Un dialogue des arrangements et des résultats politiques

Si l’opposition version Ousmane Sonko, Bougane, Guèye Dany, Aminata Touré, Abdourakhmane Diouf, Thierno Alassane Sall, Abdoul Mbaye, Mamadou Lamine Diallo, Malick Gackou, etc n’a pas souhaité participer au dialogue, celle des Idrissa Seck, Oumar Sarr, Khalifa Sall, Karim Wade, etc. pour la plupart des soutiens de Macky Sall et ceux qui avaient intérêt à retrouver leur éligibilité, ont participé. Un dialogue qui, quoi l’on en pense, même vu sous l’angle du deal, a débouché sur 12 points d’accord dont le parrainage citoyen. C’est, en tout cas, le sentiment le mieux partagé.

À ce sujet d’ailleurs, il y a eu un accord avec un pourcentage de 0,6 % à 0,8 % du fichier général des électeurs. L’on peut par exemple  noter la mise en place d'une commission de contrôle des parrainages qui sera logée au Conseil constitutionnel et composée de membres du Conseil constitutionnel, du greffier en chef, du représentant du candidat, du personnel administratif et technique en service au Conseil constitutionnel, de personnalités indépendantes et de représentants de la Cena.

Toujours sur le parrainage citoyen, l’on peut aussi souligner l’accord sur la reconduction et l'amélioration des mesures techniques de contrôle réalisées lors des élections législatives de 2022 et un autre sur l'institutionnalisation du tirage au sort pour le dépôt des dossiers de candidature.

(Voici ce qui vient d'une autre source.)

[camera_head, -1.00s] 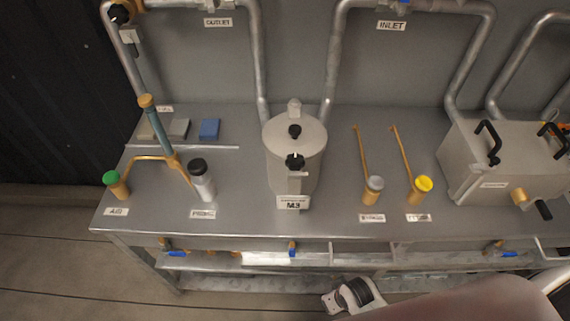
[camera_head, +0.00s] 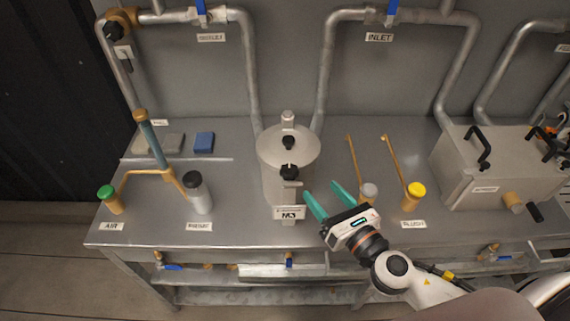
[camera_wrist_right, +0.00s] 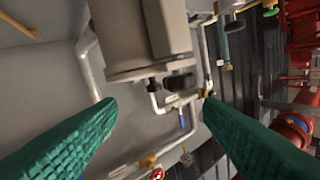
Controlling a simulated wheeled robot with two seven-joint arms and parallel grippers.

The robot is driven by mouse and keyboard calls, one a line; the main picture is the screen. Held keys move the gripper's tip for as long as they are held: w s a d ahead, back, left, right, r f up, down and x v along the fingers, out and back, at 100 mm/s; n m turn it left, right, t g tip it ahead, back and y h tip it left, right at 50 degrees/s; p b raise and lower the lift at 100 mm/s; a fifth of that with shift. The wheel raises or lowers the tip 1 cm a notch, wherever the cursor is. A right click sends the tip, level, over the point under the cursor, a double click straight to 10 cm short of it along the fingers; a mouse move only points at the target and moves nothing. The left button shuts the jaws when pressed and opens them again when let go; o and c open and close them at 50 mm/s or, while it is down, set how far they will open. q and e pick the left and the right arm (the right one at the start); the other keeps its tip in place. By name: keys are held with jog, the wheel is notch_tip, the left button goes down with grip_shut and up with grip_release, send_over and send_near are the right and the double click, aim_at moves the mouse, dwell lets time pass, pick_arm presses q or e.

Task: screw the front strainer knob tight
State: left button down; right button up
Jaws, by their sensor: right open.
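The strainer (camera_head: 287,155) is a grey upright cylinder on the metal bench, above the M3 label. Its front knob (camera_head: 289,172) is black and faces the bench's front side. A second black knob (camera_head: 288,142) sits on its lid. My right gripper (camera_head: 322,190) is open and empty, right of the strainer and slightly below the front knob, its green fingers pointing up and left. In the right wrist view the strainer (camera_wrist_right: 145,35) lies ahead between the spread fingers, with black knobs (camera_wrist_right: 179,82) at its end; I cannot tell which is the front one there. My left gripper is out of view.
A grey-capped post (camera_head: 369,192) stands partly behind my right gripper, with a yellow-capped post (camera_head: 414,196) to its right. A black-capped white cylinder (camera_head: 197,194) and a green-capped post (camera_head: 110,199) stand on the left. A metal box (camera_head: 485,172) is at right.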

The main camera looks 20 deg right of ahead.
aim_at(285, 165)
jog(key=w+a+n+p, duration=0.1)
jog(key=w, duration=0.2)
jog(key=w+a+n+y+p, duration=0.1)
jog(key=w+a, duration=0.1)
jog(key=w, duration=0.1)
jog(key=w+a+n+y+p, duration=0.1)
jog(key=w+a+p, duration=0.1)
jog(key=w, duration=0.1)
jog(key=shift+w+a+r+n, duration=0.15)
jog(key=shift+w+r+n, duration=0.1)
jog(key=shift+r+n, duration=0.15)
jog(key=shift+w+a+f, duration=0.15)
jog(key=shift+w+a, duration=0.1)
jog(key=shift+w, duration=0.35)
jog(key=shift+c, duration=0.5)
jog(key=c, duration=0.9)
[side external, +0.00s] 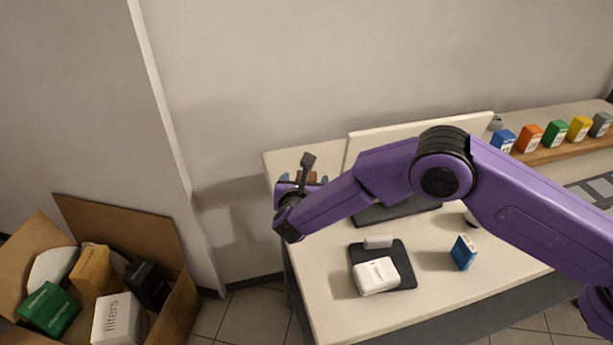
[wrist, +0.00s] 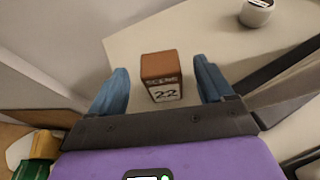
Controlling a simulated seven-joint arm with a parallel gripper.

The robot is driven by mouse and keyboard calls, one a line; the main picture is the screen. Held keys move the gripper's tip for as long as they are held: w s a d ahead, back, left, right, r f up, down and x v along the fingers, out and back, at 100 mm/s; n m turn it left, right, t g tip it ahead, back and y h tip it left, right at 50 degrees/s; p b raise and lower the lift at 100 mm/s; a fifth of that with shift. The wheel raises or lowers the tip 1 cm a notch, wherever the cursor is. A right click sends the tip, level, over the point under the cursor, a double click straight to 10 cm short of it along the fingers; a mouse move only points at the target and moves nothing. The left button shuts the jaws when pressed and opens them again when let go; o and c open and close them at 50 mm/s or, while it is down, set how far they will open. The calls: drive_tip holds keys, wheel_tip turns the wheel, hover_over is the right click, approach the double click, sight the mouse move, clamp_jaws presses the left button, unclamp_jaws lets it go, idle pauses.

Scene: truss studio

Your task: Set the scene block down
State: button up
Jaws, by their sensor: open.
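The scene block (wrist: 162,72) is a brown block with a white front marked "SCENE 22". In the wrist view it stands upright between my two blue fingertips, with a gap visible on each side. My gripper (wrist: 160,84) is open around it and does not visibly touch it. In the side view, the block (side external: 306,176) shows as a small brown patch at the far left end of the white table (side external: 320,285), partly hidden by my gripper (side external: 303,179). It appears to rest on the table; its underside is hidden.
A dark mat (side external: 407,272) holds a white box (side external: 376,276). A blue box (side external: 463,252) stands right of it. A white panel (side external: 380,145) rises at the back, and coloured boxes line a shelf (side external: 555,148). A filled carton (side external: 185,300) is on the floor at left.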

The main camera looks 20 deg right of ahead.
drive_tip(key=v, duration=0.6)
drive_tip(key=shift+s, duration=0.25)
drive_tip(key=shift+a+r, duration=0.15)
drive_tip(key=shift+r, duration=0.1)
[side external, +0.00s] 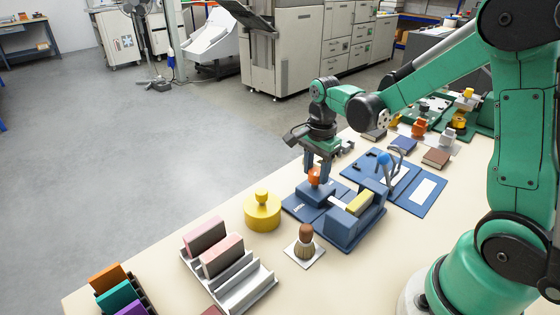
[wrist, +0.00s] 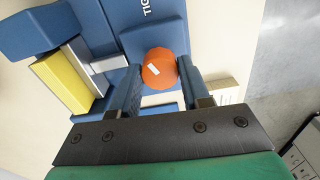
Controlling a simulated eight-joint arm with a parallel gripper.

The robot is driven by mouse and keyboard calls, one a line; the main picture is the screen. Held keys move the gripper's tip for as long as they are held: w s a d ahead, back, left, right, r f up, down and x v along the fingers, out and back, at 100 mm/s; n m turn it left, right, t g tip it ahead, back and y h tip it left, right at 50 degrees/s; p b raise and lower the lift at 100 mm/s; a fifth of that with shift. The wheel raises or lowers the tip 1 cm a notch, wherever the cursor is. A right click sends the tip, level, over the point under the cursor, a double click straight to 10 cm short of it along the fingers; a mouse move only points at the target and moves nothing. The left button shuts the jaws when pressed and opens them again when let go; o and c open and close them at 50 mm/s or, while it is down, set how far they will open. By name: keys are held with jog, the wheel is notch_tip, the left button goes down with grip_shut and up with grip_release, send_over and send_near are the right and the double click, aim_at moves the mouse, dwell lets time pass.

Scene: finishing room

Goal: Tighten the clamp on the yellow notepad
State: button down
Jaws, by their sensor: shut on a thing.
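The yellow notepad (side external: 360,202) sits in a blue clamp fixture (side external: 342,230) on the table. In the wrist view the notepad (wrist: 62,82) is at the left, with a grey plate (wrist: 105,64) beside it. An orange knob (side external: 315,179) stands on the blue base just left of the notepad in the side view. My gripper (side external: 318,168) points down over this knob, its blue fingers shut on it. In the wrist view the knob (wrist: 160,65) is between the two fingertips (wrist: 160,76). Printed letters reading "TIG" show on the blue plate; the rest is cut off.
A yellow round weight (side external: 262,213) stands left of the clamp. A brush-like brown tool (side external: 305,242) and a grey rack with pink pads (side external: 230,275) are in front. A blue board with a blue-handled lever (side external: 388,168) lies behind to the right.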

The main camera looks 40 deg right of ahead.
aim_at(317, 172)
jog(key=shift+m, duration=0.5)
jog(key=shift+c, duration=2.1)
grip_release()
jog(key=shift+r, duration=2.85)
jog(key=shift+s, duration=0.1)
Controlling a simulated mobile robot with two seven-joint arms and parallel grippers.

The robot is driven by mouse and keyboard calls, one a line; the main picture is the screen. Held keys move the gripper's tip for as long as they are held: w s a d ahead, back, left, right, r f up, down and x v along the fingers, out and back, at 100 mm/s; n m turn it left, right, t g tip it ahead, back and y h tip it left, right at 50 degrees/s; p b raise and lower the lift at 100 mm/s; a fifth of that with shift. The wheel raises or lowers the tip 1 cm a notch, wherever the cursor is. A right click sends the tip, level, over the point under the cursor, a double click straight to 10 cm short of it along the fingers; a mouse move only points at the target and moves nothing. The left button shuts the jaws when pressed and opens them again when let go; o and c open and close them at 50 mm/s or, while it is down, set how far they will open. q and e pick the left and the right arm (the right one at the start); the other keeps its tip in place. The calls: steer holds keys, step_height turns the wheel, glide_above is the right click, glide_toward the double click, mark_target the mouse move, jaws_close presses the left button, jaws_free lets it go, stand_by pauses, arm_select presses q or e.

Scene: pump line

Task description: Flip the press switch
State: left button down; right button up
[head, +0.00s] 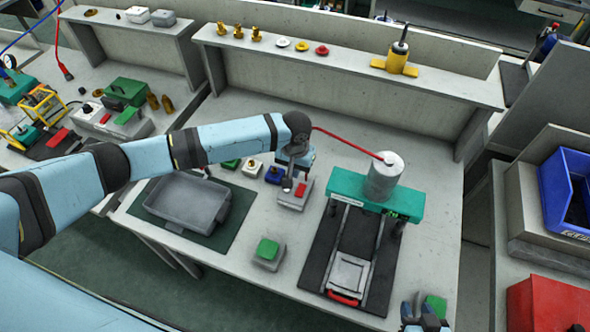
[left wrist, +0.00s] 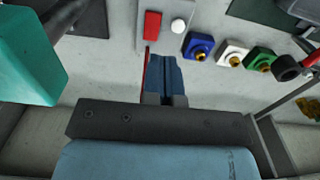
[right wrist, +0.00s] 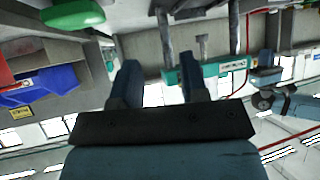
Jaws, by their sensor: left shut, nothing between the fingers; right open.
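The switch box (head: 292,199) is a small grey box on the bench, left of the press. It has a red switch (head: 301,189); in the left wrist view the red switch (left wrist: 152,25) is beside a round white button (left wrist: 178,26). The press has a teal frame (head: 345,186), a grey cylinder (head: 384,178) and a dark base. My left gripper (head: 288,185) is at the box and partly hides it. In its wrist view the shut, empty fingers (left wrist: 164,62) point at the box, close below the red switch; contact cannot be told. My right gripper (right wrist: 158,75) is open, near the bench's front edge.
A grey tray (head: 187,198) lies on a dark green mat at left. Blue, white and green blocks with brass fittings stand behind it. A green-topped box (head: 268,251) is in front. A red cable runs to the cylinder. A blue bin (head: 566,180) is at right.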

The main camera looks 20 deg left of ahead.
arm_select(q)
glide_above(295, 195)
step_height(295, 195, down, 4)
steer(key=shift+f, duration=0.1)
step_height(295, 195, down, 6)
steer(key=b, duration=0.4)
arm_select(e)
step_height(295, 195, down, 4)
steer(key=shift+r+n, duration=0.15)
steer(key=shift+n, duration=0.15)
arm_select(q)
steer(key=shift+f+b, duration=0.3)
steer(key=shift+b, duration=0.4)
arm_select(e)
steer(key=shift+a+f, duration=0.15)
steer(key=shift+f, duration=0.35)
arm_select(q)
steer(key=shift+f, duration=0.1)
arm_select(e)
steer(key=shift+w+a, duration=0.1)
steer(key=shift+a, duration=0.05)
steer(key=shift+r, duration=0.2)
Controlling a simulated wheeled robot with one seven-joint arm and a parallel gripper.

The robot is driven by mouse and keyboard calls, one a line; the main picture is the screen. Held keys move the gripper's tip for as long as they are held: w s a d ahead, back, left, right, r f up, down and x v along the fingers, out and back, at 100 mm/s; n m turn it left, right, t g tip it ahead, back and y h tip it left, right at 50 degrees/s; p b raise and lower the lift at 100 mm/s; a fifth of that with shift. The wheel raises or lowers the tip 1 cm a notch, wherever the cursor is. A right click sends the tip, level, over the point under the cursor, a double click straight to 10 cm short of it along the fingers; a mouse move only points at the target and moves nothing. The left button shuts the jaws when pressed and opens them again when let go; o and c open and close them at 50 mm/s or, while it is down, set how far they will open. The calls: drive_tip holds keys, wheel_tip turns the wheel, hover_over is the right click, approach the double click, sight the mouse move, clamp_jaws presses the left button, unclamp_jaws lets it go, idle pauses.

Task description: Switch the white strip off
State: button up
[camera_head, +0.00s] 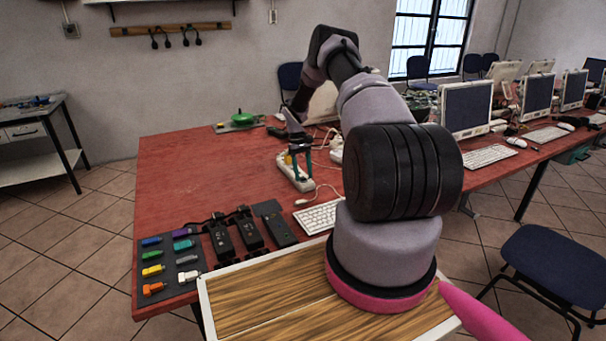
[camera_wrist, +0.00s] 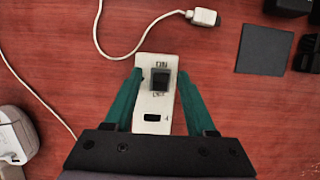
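The white strip (camera_head: 295,172) lies on the red table near its middle. In the wrist view the white strip (camera_wrist: 153,125) has a black rocker switch (camera_wrist: 160,78) near its upper end, with ON printed above it and OFF below. Which side of the rocker is pressed is hard to tell. My gripper (camera_head: 301,164) points down over the strip. In the wrist view its teal fingers (camera_wrist: 160,73) are spread on either side of the strip, level with the switch, with nothing held. Whether the fingers touch the strip's sides is unclear.
A white cable with a plug (camera_wrist: 206,17) lies just beyond the strip. A dark square pad (camera_wrist: 264,48) is to the right, and a white device (camera_wrist: 15,135) at left. Black adapters (camera_head: 221,240), a keyboard (camera_head: 318,216) and a green disc (camera_head: 243,118) stand around.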

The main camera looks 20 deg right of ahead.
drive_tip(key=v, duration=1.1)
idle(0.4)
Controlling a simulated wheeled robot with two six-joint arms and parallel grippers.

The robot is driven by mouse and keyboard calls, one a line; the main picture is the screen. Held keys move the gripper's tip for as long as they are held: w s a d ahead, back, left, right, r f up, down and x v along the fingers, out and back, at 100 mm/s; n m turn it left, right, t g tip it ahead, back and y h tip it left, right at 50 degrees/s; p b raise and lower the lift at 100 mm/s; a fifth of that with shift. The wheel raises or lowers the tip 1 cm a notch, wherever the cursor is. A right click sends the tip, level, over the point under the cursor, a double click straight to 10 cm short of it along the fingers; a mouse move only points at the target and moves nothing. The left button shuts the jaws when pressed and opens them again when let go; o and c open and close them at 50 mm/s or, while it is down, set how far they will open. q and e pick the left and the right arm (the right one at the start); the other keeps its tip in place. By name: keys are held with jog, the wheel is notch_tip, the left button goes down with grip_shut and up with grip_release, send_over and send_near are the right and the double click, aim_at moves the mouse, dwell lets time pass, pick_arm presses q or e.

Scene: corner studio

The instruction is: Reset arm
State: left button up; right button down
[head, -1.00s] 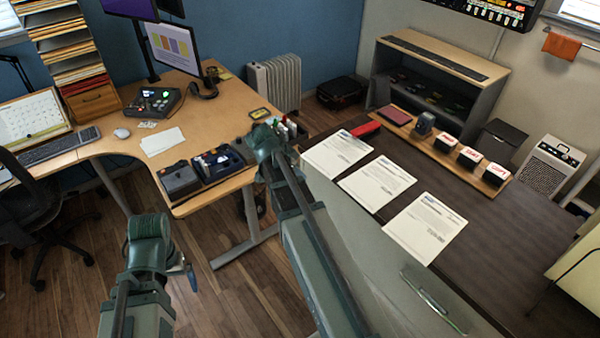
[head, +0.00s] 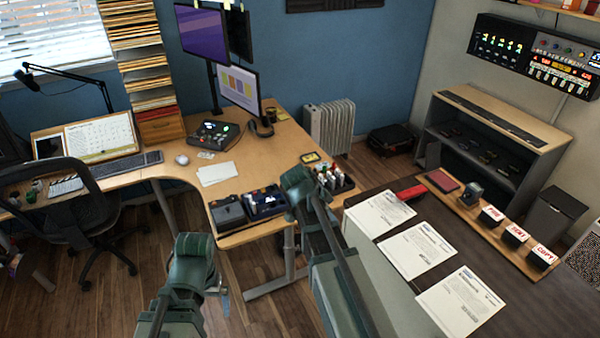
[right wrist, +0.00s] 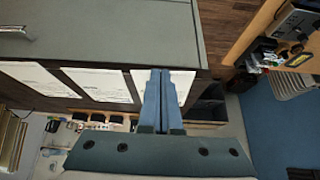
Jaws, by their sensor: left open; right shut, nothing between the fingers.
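My left arm comes up at the bottom left of the head view, over the wooden floor. Only a small part of my left gripper (head: 223,292) shows beside its wrist; it is open and holds nothing that I can see. My right arm reaches up through the middle of the head view, in front of the grey cabinet side, and its fingers are hidden there. In the right wrist view my right gripper (right wrist: 164,95) is shut with its blue fingers together and nothing between them. Those fingers overlap the white sheets in that picture.
A dark-topped counter (head: 385,300) on the right bears several paper sheets (head: 417,249) and a wooden strip of stamp blocks (head: 515,235). An L-shaped desk (head: 180,165) with monitors stands behind. An office chair (head: 70,210) is at left. The floor between is clear.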

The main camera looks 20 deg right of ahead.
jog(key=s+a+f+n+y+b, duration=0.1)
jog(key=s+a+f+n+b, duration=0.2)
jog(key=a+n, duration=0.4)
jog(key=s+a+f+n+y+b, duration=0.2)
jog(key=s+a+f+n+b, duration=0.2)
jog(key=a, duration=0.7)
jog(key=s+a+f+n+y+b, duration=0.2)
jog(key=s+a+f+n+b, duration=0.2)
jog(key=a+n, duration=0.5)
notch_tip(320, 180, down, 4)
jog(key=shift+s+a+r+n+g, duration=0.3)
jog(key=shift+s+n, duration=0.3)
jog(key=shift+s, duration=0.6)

Le deuxième point d’accord concerne le parrainage des élus. Sur ce point, il y a l’accord portant sur le parrainage de 8 % des députés correspondant à 13 parlementaires pour l'actuelle législature, mais également celui portant sur le parrainage de 20 % des chefs d'exécutif territoriaux correspondant à 120 maires et présidents de conseil départemental.

Notons d’ailleurs que sur ce point précis, cet accord relatif au parrainage fait bien les affaires de l’opposition puisqu’elle compte beaucoup d’élus. La formation en coalitions, peut d’ailleurs permettre de faire jouer la carte de la solidarité entre partis plus forts et partis plus faibles, de manière à permettre une participation plus importante via le parrainage des élus plus simple à obtenir que celui citoyen.

De même la caution a été plafonnée à 30 millions.

Le mystère sur la candidature de Macky Sall, levé lundi 3 juillet

Mais ce qui reste surprenant dans ce dialogue et qui intéresse le plus les Sénégalais, c’est le fait que la question de la candidature de Macky Sall soit finalement laissée à l’appréciation du conseil constitutionnel qui demeure logiquement l’organe chargé d’apprécier cette candidature qui pose problème à beaucoup de Sénégalais. Un accord vu comme une manœuvre qui ne dit pas son nom par les tenants du pouvoir. Cette dernière est entreprise, selon certains entendements  dans une logique de mettre sur la balance les droits civiques et politiques de Karim et de Khalifa Sall et la 3ème candidature de Macky Sall.

Que l’on ne s’y trompe pas, le jeu de Macky Sall est si trouble que l’opposition a eu la perspicacité d’y sentir un jeu de dupe, en refusant de participer à un dialogue qui ne visait qu’une chose, selon elle, remettre Macky Sall dans le jeu. Une sorte de monnaie d’échange qui ne dit pas son nom.

Une situation qui n’augure rien de bon, surtout que la F24, même si elle n’arrive pas à trouver la bonne stratégie sur ce combat contre le 3ème mandat, ne lâchera pas de sitôt Macky Sall qui a finalement décidé de se prononcer sur le sujet, le lundi 3 juillet. Après une longue absence dans les médias, Ousmane Sonko a lui fait une déclaration ce mardi 27 juin 2023, à la veille de la fête de tabaski. Convoquant tantôt le Coran avec des versets, tantôt la bible, le Pastéfien en chef a invité les musulmans à cultiver la paix et la bonne entente, sollicitant de chacun qu’il essaye de parfaire ses relations humaines. Il a même titillé au passage le président Macky Sall en lui lançant un "c’est bien d’aller à la Mecque (allusion faite à Macky Sall, Ndlr). Mais c’est encore mieux d’humaniser ses rapports avec ses semblables”. Il a lui aussi donné rendez-vous au même titre que le président de la république, après la Tabaski. Estimant que les choses sérieuses vont démarrer.

Le leader de Pastef, faisait-il allusion à une éventuelle application de la décision de justice le concernant. En tout, une décision qui vient d’être rendue publique. Et si l’on se souvient bien, le ministre de la justice, garde des sceaux avait bien assujetti l’application de la décision par le procureur à la publication et notification de la décision de justice. Une  affaire à suivre.